Hitman: Contracts is the best role-playing game I have ever played. It’s also the only real role-playing video game that I’ve ever seen.
Sure, there are lots of video games that call themselves role-playing games. These pretenders cloak themselves in fantasy elements stolen from Tolkien and Dungeons & Dragons and hope that simply the inclusion of dwarves will earn them an RPG categorization. But role-playing means more than just questing for some lost ring of Alakthar, arming yourself with a +2 flaming mace, and fighting hordes of ice trolls.
US: Jul 2007
Typically, the only role you get to play in a video game RPG is that of a consumer. The only real decisions you get to make are things like whether or not you’re going to buy the leather armour or shell out for the jeweled stuff. You get to ask yourself, “What goes better with my iron shield, the Short Sword of Dexterity or the Staff of Disruption?” In better games, maybe you’ll get some kind of non-linear element to play with. You get to decide whether to kill the High Orc or not kill the High Orc. Whoopee.
These games never challenge you to be anything other than just somebody who’s playing a video game. Unlike the original pen-and-paper RPGs, where assuming the role of your character was the whole point, video game role-playing lacks any such immersion. Even players of online role-playing games rarely bother to actually play a role. Is there anything more destructive to the atmosphere created by a virtual online universe than overhearing two elves talking about the latest Star Trek episode as they try to defeat a Frost Dragon.
Maybe I’m just a big nerd, but getting into character for me is one of the biggest thrills of playing a video game. My girlfriend (yes, I do have one) gets so involved with the characters in the games she plays that she feels horribly guilty every time she accidentally lets them die. Our fun comes from being able to leave our real identities behind and become someone or something else for a while.
In this way, Hitman: Contracts is to video games what Method acting is to drama. Unlike most games which create only a superficial bond between gamer and character, success at Contracts comes precisely from how well you assume the role of the protagonist. To complete the game’s missions, you literally have to think like a hitman.
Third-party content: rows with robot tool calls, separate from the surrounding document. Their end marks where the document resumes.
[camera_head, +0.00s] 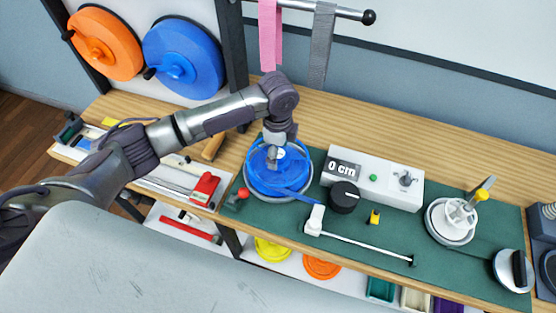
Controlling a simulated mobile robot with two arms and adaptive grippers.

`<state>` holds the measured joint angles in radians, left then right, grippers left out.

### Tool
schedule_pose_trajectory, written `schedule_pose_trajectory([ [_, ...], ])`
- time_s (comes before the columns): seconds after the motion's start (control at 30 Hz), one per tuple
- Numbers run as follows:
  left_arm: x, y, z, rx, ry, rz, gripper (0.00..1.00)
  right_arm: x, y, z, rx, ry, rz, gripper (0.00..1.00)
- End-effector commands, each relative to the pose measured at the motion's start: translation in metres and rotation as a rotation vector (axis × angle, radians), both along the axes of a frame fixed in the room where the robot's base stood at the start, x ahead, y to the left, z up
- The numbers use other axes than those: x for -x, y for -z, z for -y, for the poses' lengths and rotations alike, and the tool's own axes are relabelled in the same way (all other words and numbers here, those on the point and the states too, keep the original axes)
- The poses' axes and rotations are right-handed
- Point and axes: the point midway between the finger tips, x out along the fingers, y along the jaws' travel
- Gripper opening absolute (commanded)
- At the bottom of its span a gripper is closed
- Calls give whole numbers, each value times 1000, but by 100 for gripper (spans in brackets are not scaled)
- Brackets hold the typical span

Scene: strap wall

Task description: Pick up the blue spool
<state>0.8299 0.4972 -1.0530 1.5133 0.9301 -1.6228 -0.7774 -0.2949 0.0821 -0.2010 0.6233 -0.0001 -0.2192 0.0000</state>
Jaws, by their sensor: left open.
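One blue spool (262,185) lies flat on the green mat of the bench, in the middle of the head view, with a blue strap end trailing to the right. A second, larger blue spool (205,62) hangs upright on the wall rack at the upper left. My left gripper (277,152) points down over the hub of the blue spool on the bench. It is open, and its fingers partly hide the hub. I cannot tell whether they touch it. My right gripper is not in view.
An orange spool (104,45) hangs beside the upright blue one. A white box reading "0 cm" (395,183) with a black knob (344,197) stands right of the bench spool. A white arm (365,246) lies in front. Pink (270,35) and grey straps (320,45) hang behind.

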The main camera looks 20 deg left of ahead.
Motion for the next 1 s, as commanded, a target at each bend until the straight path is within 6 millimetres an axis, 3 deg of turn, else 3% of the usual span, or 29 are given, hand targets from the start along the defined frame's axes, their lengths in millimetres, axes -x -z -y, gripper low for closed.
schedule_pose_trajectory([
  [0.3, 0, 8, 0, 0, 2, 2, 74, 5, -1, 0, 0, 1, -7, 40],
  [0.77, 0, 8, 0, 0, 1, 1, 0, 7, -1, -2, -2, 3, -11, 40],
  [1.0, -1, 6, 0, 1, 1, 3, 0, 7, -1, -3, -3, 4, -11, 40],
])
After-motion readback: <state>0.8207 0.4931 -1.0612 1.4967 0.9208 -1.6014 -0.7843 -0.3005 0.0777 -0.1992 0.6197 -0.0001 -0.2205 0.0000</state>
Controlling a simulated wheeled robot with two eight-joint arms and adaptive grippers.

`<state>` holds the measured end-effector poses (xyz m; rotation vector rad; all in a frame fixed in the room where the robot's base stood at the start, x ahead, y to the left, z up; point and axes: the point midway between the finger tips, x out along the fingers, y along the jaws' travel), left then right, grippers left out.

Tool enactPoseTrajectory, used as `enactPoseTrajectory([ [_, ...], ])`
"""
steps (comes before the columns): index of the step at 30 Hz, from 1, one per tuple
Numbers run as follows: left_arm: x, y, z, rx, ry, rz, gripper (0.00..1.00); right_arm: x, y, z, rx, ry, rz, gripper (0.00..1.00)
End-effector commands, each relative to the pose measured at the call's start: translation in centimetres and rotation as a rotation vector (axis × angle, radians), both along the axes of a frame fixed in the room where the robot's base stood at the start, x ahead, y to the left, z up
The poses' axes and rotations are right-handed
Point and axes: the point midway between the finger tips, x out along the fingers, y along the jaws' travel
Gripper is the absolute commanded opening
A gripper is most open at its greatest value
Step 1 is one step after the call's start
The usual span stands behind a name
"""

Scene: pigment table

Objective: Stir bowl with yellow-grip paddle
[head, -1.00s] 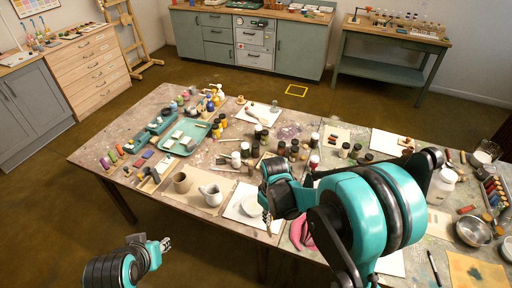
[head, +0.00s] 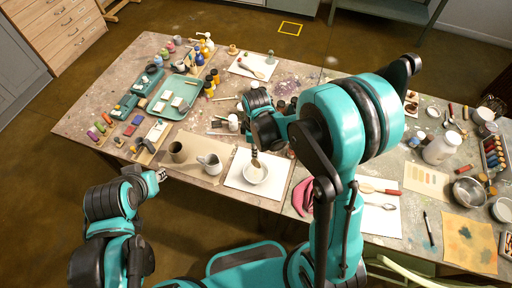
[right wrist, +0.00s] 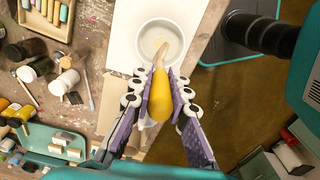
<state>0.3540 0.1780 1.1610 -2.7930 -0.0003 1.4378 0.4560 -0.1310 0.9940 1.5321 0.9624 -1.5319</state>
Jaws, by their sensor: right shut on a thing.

The game progresses through a series of linear missions, but the missions themselves are radically non-linear. Each mission presents you, as hitman Agent 47, with a map and a target (or series of targets) to kill. How you go about accomplishing your goals is completely up to you. Will you try and infiltrate the mansion and poison the target’s food? You could try to find some high ground and take the target out with a sniper rifle. For those with real professionalism, why not try and sneak past all of the guards and take out the target with your bare hands? You can plant car bombs, smother the target with a pillow while he’s sleeping, or just go in with guns blazing and massacre everyone in sight.
The missions take 47 to exotic locales, each with their own challenges. Gamers get to infiltrate a biker gang’s hideout in Holland, an aristocrat’s castle in Britain, and a Russian terrorist’s ship among other locations. Most addicting is a mission in which 47 is contracted to hit two targets who are staying in a huge luxury hotel that’s swarming with security, guests, and the targets’ guards. The mission requires navigating through the labyrinthine hotel, slinking from room to room, stealing keys from hotel maintenance personnel, and making numerous costume changes. This one mission alone is playable for days as you explore every possible way of meeting your objectives as stealthily as possible.
But choice alone does not make a role-playing experience. What makes the Hitman series unique is its emphasis on getting the gamer to try and act in character at all times. A critical aspect of the game involves using the proper disguises. Sneaking through a swarm of police officers is next to impossible unless Agent 47 is wearing a police uniform, for example. More than just this, though, you need to make sure 47 acts like a police officer while the other characters are watching him. This means carrying the right weapon, not being seen going somewhere a police officer should not go, and even not running when everyone else is walking. Any suspicious acts result in your cover being blown and usually, in 47 being blown away.
Actually killing a target is less important than how you do it. You earn weapon rewards at the end of each mission depending on various factors such as how few innocents you killed, how many times guards spotted you, and how accurately you fired your weapons. With this incentive, gamers are inspired to try and attain the highest level of professionalism while taking out their targets. In other words, Contracts specifically rewards those players who are better at playing the role of a hitman. I know of no other game that so strongly encourages gamers to take on the persona of their onscreen avatar.
For this reason, I call Hitman: Contracts a role-playing game, if not the role-playing game. It stands as a call to other video game designers to try and invoke the same level of immersion into the role of a game’s character. Until then, I look forward to the day when those that call themselves role-playing games start living up to their name.